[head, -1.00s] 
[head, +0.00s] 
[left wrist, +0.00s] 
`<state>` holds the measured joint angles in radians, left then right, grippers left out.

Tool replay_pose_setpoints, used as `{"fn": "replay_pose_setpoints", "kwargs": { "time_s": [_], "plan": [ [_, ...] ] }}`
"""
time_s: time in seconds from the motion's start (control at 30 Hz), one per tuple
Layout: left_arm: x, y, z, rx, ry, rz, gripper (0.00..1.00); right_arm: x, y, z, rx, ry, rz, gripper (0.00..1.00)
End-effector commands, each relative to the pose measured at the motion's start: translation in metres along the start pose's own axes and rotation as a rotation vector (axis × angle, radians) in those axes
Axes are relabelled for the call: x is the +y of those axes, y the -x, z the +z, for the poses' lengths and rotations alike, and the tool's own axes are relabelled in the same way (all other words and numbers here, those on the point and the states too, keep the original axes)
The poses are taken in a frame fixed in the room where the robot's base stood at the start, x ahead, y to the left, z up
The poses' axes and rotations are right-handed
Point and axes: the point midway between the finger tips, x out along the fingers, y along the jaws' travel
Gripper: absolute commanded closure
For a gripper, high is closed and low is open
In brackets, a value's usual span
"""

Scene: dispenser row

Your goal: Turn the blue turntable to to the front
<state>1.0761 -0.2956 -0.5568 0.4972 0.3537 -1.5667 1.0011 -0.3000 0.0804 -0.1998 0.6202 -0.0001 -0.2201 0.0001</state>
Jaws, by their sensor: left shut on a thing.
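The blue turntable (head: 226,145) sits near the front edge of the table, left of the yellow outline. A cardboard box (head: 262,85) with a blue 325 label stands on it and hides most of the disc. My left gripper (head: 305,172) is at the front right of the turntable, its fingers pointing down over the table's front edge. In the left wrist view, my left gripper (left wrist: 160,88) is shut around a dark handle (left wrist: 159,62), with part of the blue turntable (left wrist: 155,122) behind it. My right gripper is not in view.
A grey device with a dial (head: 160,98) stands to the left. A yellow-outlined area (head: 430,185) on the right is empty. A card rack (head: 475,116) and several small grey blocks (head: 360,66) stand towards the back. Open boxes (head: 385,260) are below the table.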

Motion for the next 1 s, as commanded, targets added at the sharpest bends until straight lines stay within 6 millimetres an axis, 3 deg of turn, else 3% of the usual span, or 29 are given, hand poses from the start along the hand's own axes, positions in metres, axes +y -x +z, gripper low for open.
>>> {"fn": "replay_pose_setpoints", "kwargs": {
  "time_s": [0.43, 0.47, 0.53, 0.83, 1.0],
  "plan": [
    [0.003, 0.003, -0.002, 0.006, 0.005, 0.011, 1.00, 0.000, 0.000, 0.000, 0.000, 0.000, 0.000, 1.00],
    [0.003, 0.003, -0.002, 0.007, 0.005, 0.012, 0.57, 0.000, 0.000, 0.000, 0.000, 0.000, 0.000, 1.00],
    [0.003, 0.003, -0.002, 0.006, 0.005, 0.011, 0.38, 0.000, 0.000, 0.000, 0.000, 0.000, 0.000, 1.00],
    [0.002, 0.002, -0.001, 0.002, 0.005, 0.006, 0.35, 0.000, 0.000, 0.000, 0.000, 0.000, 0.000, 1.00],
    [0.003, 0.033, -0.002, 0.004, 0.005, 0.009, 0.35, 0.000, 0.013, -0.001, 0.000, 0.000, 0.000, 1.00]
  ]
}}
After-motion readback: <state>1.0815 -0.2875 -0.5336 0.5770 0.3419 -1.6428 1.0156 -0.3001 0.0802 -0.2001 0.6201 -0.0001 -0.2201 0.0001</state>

Exercise aim
Give an exact repetition of all the material.

Expected output
[head, -1.00s] 
[head, +0.00s] 
[left wrist, +0.00s] 
`<state>` holds the measured joint angles in radians, left then right, grippers left out.

Tool replay_pose_setpoints, used as `{"fn": "replay_pose_setpoints", "kwargs": { "time_s": [_], "plan": [ [_, ...] ] }}`
"""
time_s: time in seconds from the motion's start (control at 30 Hz), one per tuple
Layout: left_arm: x, y, z, rx, ry, rz, gripper (0.00..1.00); right_arm: x, y, z, rx, ry, rz, gripper (0.00..1.00)
End-effector commands, each relative to the pose measured at the motion's start: translation in metres along the start pose's own axes and rotation as a rotation vector (axis × angle, radians) in those axes
Axes are relabelled for the call: x is the +y of those axes, y the -x, z the +z, for the poses' lengths and rotations alike, and the tool's own axes are relabelled in the same way (all other words and numbers here, those on the point and the states too, keep the original axes)
The poses are taken in a frame fixed in the room where the robot's base stood at the start, x ahead, y to the left, z up
The poses' axes and rotations are right-handed
Point and axes: the point midway between the finger tips, x out along the fingers, y along the jaws' travel
Gripper: absolute commanded closure
For a gripper, high is closed and low is open
In brackets, a value's usual span
"""

Scene: dispenser row

Your goal: Turn the blue turntable to to the front
<state>1.0761 -0.2956 -0.5568 0.4972 0.3537 -1.5667 1.0011 -0.3000 0.0804 -0.1998 0.6202 -0.0001 -0.2201 0.0001</state>
Jaws, by their sensor: left shut on a thing.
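The blue turntable (head: 226,145) sits near the front edge of the table, left of the yellow outline. A cardboard box (head: 262,85) with a blue 325 label stands on it and hides most of the disc. My left gripper (head: 305,172) is at the front right of the turntable, its fingers pointing down over the table's front edge. In the left wrist view, my left gripper (left wrist: 160,88) is shut around a dark handle (left wrist: 159,62), with part of the blue turntable (left wrist: 155,122) behind it. My right gripper is not in view.
A grey device with a dial (head: 160,98) stands to the left. A yellow-outlined area (head: 430,185) on the right is empty. A card rack (head: 475,116) and several small grey blocks (head: 360,66) stand towards the back. Open boxes (head: 385,260) are below the table.

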Motion for the next 1 s, as commanded, targets added at the sharpest bends until straight lines stay within 6 millimetres an axis, 3 deg of turn, else 3% of the usual span, or 29 are given, hand poses from the start along the hand's own axes, positions in metres, axes +y -x +z, gripper low for open.
>>> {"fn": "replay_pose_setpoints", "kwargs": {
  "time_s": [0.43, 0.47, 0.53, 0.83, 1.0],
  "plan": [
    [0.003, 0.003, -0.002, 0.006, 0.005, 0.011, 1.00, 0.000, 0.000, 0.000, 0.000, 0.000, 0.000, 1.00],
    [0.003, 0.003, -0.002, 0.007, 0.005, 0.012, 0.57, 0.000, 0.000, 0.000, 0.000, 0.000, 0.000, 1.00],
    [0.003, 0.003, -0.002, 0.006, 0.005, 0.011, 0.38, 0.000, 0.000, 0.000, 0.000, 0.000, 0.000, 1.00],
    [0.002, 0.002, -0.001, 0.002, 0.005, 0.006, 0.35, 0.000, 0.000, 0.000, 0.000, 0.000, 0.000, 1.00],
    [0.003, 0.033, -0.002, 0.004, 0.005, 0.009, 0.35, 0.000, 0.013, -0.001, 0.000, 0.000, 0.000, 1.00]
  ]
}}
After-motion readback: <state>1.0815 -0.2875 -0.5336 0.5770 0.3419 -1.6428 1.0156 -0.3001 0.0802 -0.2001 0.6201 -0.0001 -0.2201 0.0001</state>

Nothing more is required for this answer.